China’s unrest


The Chinese government’s difficulties with the Uighur minority in its westernmost region are increasing, despite Beijing’s efforts to integrate Uighurs with the country’s Han-speaking majority.

Uighurs make up 10 million of China’s 1.3 billion people. Mostly Muslim, they came under Beijing’s control in 1949, when communists began to rule China.

Uighurs have consistently resented Han Chinese efforts to control their region, which Beijing has flooded with Han-speaking immigrants. Uighurs see this government effort as aimed not only at reducing their economic and political prospects, but also at obliterating their culture and religion.

They have become increasingly violent in their resistance.

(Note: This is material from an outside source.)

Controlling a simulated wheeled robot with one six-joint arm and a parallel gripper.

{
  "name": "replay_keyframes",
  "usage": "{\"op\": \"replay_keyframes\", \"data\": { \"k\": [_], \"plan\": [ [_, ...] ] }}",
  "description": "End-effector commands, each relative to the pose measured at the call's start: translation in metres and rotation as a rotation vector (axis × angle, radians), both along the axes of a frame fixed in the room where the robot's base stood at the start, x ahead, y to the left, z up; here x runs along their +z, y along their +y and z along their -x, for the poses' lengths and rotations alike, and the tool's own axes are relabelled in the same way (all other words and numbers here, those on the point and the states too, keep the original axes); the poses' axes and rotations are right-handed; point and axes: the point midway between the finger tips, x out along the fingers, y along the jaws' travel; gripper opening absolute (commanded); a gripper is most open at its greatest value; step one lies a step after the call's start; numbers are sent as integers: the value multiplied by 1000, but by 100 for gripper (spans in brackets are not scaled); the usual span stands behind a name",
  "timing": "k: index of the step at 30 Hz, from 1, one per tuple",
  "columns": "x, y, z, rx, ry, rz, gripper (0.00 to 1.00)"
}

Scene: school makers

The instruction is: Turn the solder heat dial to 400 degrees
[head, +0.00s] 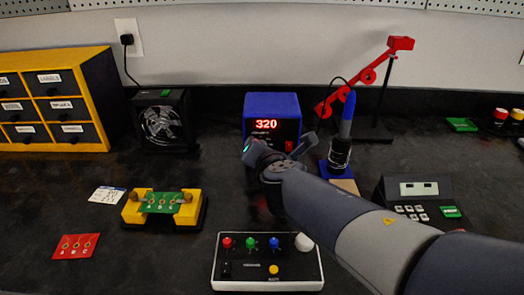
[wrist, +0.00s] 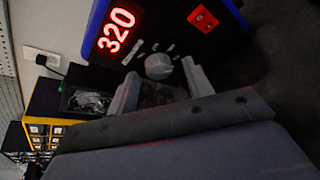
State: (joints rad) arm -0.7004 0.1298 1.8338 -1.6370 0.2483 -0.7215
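The blue solder station (head: 272,108) stands at the back middle of the bench, its red display reading 320. In the wrist view its black front panel shows the display (wrist: 117,30) and a round grey dial (wrist: 158,66). My gripper (wrist: 160,80) is open in front of the panel. One finger is on each side of the dial, apart from it as far as I can see. In the head view my gripper (head: 277,145) covers the dial and the lower panel.
A red switch (wrist: 203,18) sits on the same panel. A soldering iron in its holder (head: 341,155) and a red jointed arm (head: 365,77) stand to the right. A black fan unit (head: 163,122) is to the left, and a button box (head: 268,279) is in front.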

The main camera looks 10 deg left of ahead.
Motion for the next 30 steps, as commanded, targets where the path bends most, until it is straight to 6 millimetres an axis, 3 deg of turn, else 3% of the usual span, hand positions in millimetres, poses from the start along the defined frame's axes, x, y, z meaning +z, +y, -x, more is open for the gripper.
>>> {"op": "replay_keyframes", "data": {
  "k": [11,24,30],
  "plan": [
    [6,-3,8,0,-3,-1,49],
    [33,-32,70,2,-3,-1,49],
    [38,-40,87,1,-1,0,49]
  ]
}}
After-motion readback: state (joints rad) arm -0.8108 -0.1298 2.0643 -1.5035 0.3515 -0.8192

This month, a knife attack, apparently carried out by Uighurs at a railroad station outside their region, killed 29 people and wounded 143 others. Previous violent Uighur resistance had occurred within areas of strength.

Beijing has not shown particular aptitude at dealing with its minorities. In recent months, Tibetans have increased self-immolations. Beijing took offense at President Obama’s meeting at the White House last month with Tibetans’ spiritual leader, the Dalai Lama, even though Washington soft-pedaled the event.

No government should reward violent attacks. Yet Beijing might try adding dialogue and inclusion to its repertoire of means of working with China’s ethnic and religious minorities.

It is hard to imagine that the Beijing government can believe in 2014 that retaliatory violence and economic submersion can work as ways of dealing with minority populations.